GOAL | Of the records that follow, copy only the lines from the line containing "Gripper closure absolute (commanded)" to the line containing "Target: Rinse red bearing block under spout", both included, exactly as written.
_____
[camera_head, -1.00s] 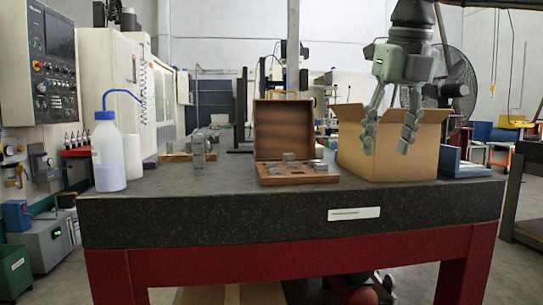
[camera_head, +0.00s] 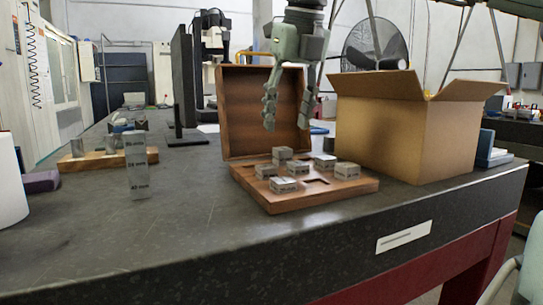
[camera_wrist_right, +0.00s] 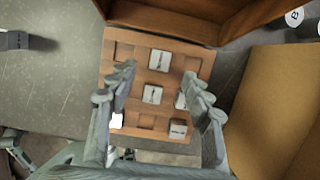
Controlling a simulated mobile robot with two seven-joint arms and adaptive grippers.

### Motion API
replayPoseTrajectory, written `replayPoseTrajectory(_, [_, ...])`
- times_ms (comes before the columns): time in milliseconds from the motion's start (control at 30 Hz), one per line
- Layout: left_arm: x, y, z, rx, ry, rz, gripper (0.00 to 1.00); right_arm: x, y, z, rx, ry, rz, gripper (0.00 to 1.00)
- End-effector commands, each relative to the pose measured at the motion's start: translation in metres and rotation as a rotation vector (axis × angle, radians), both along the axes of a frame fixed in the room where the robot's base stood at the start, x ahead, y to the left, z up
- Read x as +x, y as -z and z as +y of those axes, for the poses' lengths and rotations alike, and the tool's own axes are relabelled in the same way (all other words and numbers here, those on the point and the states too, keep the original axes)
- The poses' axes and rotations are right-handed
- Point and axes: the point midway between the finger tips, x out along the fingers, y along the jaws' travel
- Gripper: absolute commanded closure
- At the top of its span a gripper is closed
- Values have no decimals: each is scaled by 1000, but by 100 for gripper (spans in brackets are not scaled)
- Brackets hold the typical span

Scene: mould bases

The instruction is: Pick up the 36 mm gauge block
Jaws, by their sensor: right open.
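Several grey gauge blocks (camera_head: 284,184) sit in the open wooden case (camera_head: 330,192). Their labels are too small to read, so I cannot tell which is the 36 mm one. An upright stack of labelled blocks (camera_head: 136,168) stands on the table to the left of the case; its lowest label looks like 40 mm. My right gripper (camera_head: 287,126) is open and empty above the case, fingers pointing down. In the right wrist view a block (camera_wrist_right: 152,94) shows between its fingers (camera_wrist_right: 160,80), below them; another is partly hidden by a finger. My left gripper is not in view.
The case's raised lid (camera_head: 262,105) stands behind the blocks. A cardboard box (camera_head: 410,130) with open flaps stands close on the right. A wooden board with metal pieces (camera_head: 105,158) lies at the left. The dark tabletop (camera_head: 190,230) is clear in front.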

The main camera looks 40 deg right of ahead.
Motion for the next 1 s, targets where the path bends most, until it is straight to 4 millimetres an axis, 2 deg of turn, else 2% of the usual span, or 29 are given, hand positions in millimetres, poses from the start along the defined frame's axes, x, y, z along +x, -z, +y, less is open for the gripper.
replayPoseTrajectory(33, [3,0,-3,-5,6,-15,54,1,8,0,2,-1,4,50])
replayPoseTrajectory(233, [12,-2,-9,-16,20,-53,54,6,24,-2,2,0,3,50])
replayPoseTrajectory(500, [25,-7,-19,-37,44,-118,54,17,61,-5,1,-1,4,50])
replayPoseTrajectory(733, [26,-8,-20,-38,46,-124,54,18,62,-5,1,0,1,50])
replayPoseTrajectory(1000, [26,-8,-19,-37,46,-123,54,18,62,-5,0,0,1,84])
_____
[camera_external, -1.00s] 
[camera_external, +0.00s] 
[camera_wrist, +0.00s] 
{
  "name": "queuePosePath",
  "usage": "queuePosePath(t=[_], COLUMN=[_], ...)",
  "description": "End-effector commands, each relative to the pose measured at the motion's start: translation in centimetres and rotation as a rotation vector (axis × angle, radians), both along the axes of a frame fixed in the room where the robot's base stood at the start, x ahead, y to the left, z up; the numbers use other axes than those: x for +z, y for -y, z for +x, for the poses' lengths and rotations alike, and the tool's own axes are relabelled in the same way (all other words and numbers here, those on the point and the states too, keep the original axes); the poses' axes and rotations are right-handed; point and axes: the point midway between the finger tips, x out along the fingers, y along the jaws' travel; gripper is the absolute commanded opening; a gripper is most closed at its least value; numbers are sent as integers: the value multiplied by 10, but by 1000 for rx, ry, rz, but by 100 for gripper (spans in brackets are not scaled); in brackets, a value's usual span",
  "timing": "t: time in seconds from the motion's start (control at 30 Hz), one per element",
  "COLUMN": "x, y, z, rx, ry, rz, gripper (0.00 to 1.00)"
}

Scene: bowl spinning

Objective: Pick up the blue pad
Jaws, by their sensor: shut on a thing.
_____
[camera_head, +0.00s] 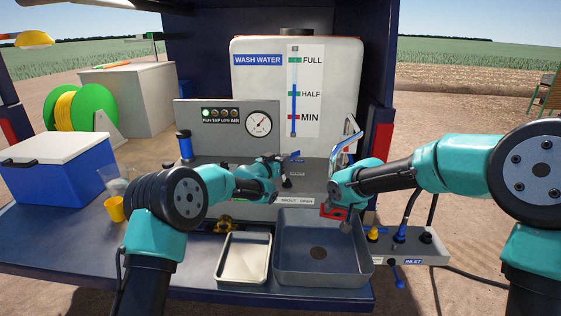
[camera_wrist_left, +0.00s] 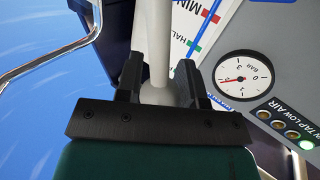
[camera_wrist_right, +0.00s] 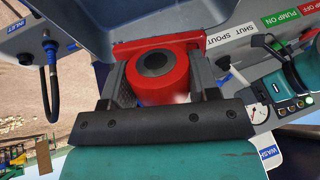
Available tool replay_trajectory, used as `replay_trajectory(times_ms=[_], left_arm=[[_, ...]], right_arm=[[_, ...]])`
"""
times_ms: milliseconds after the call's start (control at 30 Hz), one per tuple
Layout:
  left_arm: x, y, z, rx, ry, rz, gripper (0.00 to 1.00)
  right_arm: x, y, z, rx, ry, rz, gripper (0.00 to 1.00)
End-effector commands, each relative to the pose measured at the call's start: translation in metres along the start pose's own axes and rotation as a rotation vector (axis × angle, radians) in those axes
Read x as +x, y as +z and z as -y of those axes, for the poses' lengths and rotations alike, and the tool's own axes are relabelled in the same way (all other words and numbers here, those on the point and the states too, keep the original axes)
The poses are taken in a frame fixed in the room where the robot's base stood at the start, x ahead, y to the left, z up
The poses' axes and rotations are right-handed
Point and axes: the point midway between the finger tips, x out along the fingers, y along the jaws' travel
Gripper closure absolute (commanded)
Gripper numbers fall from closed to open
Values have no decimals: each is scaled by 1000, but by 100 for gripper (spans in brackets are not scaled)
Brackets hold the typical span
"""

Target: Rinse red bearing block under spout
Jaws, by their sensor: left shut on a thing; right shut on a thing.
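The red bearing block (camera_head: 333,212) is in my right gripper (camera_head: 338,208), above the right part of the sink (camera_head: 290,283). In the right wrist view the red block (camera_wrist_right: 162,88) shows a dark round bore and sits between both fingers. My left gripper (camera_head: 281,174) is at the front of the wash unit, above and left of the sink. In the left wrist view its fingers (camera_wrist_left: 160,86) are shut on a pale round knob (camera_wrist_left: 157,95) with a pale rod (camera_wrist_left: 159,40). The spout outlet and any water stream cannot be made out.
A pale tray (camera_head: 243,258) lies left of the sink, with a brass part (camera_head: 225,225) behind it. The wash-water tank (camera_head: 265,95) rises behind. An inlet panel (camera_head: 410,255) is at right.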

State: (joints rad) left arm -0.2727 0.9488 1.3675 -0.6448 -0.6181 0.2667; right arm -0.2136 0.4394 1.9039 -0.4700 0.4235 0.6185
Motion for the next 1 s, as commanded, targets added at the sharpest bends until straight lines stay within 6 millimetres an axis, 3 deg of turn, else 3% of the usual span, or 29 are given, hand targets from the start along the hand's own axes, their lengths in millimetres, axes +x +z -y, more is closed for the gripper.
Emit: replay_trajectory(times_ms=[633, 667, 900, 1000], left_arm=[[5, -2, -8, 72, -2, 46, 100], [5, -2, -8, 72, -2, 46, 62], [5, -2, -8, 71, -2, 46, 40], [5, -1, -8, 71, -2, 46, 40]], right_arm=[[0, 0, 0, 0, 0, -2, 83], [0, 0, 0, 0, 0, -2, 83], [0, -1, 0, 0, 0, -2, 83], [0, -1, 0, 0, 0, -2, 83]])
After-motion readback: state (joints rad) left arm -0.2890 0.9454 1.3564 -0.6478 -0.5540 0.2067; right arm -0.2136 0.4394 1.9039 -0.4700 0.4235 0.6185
_____
COMPLETE OUTPUT |
Gripper closure absolute (commanded)
Gripper numbers fall from closed to open
Values have no decimals: each is scaled by 1000, but by 100 for gripper (spans in brackets are not scaled)
Brackets hold the typical span
"""

Target: Rinse red bearing block under spout

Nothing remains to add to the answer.